Sem nenhum tipo de sectarismo, sem estar movida pela paixão, que pode muitas vezes cegar, o que me move neste instante é o temor de que, por razões desconhecidas, esteja hoje o Ministério da Educação cometendo um equívoco de tal natureza que ao País poderá custar muito caro, principalmente em tempo e em recursos. É precisamente isso o que está ocorrendo com nossas instituições públicas de ensino superior, motivo pelo qual elas se encontram hoje em greve.

Mesmo que jamais tenha tido a coragem de afirmá-lo com todas as letras, o Governo Fernando Henrique, desde o primeiro momento, tem demonstrado, no mínimo, má vontade com as universidades mantidas pela União. Ora questionando, por exemplo, as suas administrações, ora dando a entender que seus professores não gostam de dar aulas, ora sugerindo que são muito caras pelo que produzem, o certo é que objetivamente nada, nada mesmo tem sido feito até hoje nesses últimos três anos e meio, para garantir a essas instituições o mínimo indispensável para o seu regular funcionamento.

Em verdade, o procedimento do Governo Federal em relação às universidades públicas tem pecado, antes de qualquer outra consideração, por uma imperdoável miopia histórica.

Esquecem-se do caráter estratégico dessas instituições, especialmente em um país como o nosso, com tantas mazelas historicamente construídas.
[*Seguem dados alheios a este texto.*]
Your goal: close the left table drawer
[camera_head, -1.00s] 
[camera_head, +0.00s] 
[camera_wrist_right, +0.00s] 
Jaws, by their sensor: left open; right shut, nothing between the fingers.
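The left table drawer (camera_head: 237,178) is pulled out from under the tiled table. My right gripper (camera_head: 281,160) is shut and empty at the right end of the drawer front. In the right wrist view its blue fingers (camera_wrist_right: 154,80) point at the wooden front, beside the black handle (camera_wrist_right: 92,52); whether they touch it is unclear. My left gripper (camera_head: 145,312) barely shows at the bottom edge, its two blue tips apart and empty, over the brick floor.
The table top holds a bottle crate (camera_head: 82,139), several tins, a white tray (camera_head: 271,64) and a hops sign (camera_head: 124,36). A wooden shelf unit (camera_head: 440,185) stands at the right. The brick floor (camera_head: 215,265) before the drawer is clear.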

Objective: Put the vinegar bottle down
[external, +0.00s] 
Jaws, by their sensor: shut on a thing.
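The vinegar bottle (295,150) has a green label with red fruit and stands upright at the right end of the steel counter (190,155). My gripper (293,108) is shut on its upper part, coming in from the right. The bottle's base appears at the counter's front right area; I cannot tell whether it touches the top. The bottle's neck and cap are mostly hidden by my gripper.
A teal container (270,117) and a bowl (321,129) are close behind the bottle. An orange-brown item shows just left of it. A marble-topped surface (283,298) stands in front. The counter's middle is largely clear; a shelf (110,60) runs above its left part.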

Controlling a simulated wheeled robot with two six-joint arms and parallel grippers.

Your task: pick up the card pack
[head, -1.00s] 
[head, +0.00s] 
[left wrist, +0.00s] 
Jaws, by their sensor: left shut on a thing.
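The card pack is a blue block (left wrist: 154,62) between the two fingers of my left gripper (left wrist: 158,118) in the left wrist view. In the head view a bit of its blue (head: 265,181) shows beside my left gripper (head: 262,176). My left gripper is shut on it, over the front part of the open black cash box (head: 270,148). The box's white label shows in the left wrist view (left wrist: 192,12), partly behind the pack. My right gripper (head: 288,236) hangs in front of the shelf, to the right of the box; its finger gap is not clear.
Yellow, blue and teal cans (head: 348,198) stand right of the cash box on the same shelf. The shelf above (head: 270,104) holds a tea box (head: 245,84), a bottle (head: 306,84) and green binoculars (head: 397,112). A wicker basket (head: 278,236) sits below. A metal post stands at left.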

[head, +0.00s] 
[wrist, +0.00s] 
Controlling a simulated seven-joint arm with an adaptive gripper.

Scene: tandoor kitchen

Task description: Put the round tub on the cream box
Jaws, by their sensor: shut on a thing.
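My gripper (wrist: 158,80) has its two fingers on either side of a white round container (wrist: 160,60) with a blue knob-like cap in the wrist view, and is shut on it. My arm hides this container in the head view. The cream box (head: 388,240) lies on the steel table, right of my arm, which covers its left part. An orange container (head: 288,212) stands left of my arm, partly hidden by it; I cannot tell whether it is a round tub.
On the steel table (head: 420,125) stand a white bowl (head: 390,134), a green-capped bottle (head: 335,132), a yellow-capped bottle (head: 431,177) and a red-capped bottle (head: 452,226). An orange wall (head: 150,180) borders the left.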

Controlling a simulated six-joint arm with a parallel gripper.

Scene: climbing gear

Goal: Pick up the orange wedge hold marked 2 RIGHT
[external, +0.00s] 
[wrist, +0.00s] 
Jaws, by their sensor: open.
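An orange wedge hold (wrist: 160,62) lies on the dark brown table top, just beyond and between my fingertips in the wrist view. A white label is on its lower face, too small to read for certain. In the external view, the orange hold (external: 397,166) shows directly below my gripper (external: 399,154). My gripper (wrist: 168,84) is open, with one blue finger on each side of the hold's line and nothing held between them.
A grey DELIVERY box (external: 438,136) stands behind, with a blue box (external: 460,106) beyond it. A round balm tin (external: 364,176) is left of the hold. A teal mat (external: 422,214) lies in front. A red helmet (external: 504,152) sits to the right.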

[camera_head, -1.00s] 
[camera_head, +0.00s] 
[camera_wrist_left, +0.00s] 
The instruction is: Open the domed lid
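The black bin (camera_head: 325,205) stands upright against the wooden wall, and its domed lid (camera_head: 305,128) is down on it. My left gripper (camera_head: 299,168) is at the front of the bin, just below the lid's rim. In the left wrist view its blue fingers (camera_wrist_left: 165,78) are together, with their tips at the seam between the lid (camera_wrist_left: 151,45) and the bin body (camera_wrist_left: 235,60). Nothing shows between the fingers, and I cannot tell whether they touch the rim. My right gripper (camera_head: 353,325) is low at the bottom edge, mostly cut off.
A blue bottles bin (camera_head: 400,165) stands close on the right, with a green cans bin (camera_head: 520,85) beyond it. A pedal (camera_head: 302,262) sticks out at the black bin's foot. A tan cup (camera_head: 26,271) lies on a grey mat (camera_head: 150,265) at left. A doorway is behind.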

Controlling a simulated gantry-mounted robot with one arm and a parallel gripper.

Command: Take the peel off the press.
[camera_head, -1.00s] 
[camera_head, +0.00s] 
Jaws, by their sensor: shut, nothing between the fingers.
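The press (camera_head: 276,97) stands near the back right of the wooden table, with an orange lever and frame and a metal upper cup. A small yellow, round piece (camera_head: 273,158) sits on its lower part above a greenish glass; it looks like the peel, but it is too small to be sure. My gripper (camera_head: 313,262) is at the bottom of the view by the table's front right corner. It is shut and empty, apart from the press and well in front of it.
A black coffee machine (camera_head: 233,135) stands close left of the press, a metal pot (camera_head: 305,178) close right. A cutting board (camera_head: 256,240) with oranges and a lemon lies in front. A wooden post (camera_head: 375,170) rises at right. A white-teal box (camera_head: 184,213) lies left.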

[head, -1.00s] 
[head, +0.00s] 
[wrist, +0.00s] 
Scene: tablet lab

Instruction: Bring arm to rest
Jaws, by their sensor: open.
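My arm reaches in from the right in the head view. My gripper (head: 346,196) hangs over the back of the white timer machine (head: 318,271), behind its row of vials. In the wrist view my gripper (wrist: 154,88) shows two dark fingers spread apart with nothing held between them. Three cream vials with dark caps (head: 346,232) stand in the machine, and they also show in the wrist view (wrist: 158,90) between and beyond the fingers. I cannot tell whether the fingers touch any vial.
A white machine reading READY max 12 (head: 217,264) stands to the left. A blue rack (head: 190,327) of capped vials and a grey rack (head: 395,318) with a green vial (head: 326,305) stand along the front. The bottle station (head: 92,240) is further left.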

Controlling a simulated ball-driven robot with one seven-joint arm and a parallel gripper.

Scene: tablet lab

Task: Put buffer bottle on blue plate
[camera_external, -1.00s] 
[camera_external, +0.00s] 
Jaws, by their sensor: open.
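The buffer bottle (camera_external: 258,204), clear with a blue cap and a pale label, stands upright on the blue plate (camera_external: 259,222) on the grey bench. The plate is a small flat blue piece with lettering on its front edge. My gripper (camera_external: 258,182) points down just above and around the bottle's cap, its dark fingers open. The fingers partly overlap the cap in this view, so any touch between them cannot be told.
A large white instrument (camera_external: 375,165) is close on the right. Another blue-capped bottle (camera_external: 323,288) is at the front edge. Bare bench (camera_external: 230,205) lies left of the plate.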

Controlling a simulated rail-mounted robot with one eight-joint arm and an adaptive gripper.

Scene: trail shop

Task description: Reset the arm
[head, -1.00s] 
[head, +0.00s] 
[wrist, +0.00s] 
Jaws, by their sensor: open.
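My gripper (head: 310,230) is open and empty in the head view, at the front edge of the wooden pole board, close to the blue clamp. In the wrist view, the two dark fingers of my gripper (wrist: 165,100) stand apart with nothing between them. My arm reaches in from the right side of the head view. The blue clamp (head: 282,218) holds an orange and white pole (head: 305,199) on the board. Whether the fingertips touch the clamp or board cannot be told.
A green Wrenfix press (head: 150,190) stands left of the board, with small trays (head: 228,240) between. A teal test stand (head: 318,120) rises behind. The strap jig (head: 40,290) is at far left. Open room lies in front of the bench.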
Parecem desconhecer o esforço empreendido pela Nação no sentido de criá-las, sobretudo ao longo das décadas de 1950 a 1960, na certeza de que essas universidades haveriam de contribuir - como de fato ocorreu - para a superação do subdesenvolvimento e a construção de uma sociedade mais próspera e menos desigual.

Não por acaso, cerca de 90% do conhecimento científico em nosso País provém de nossas instituições públicas de pesquisa, à frente das quais estão as nossas universidades.

Por mais paradoxal que possa parecer, nem mesmo o período da ditadura, esses vinte e tantos anos do regime militar, conseguiu atingir tão duramente as universidades públicas quanto o atual Governo nesses três anos e meio.

Hoje, em pleno Estado de Direito, com as garantias individuais e sociais respeitadas, com o Parlamento exercendo a plenitude de suas atribuições, com a imprensa livre, enfim, com a democracia política sendo praticada, joga-se sobre a universidade pública todo o peso de um Estado considerado quase inimigo.

Parece haver um deliberado intento de golpear a universidade pública naquilo que ela tem de mais essencial: a sua dignidade institucional. As medidas vão se sucedendo, numa seqüência que os professores consideram macabra - e eles têm razão: cortam-se drasticamente os recursos de custeio - os recursos do Orçamento da União para as universidades foram cortados drasticamente; reduzem-se os montantes destinados à área de ciência e tecnologia; diminuem-se as bolsas de capacitação discente e docente (como ocorreu com o corte de 50% dos recursos para as bolsas de capacitação docente e de iniciação científica), atingindo, portanto, em cheio, o vitorioso PICDT, ou seja, a Iniciação Científica, o PET, e o acesso aos cursos de Aperfeiçoamento, Mestrado e Doutorado.

Mas era necessário ir além na tentativa de vencer por asfixia o que restava de brio, compromisso social e dignidade profissional nas universidades federais. Assim foi feito. Começando pela alteração nas regras da aposentadoria - que empurrou milhares e milhares de professores de nosso País, na justa tentativa de preservar os seus direitos, para fora da universidade - e passando pelo absurdo descumprimento de decisões judiciais transitadas em julgado, como é o caso dos docentes da Universidade de Brasília, que, em dezembro de 1995, ganharam os 26,05% da URP e, até hoje, não receberam. Chegamos a quase 1.200 dias sem um mísero reajuste salarial, o que eqüivale à perda de 48,65% do poder aquisitivo dos salários dos professores!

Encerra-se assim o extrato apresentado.